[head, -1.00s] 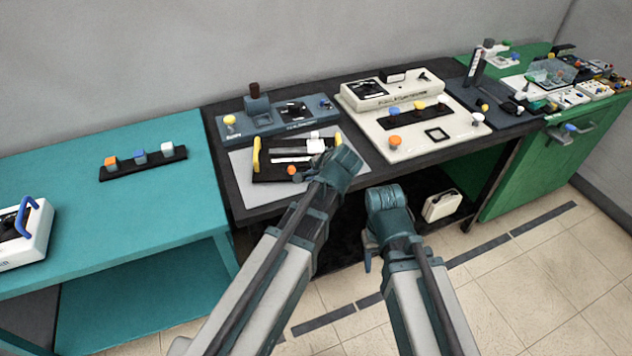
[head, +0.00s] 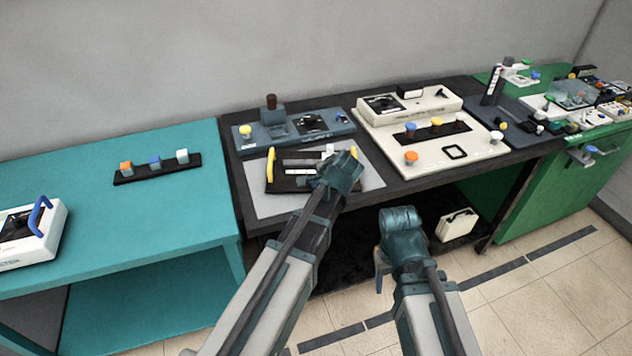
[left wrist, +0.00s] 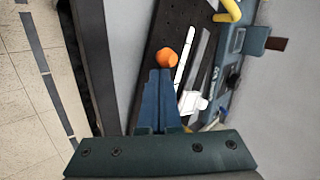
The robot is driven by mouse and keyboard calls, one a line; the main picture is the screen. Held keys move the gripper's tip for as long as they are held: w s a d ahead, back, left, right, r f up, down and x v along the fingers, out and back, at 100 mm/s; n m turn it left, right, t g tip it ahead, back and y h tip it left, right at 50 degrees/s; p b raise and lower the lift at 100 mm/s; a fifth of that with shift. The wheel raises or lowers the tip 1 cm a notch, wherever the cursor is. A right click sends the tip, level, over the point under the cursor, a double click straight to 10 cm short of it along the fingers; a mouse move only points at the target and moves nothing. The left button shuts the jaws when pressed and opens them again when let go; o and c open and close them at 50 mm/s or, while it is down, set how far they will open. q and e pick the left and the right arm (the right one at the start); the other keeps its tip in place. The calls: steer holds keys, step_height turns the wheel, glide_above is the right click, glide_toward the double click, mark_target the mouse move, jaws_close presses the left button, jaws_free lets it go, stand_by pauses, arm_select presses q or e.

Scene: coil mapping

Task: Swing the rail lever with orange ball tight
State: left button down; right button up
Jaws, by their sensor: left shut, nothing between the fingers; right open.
____
* **Exercise task**
Only the lines from the one containing "Task: Swing the" through the end of the material should be reproduced, exactly, with both ends included.

* **Exercise response**
Task: Swing the rail lever with orange ball tight
State: left button down; right button up
Jaws, by their sensor: left shut, nothing between the fingers; right open.

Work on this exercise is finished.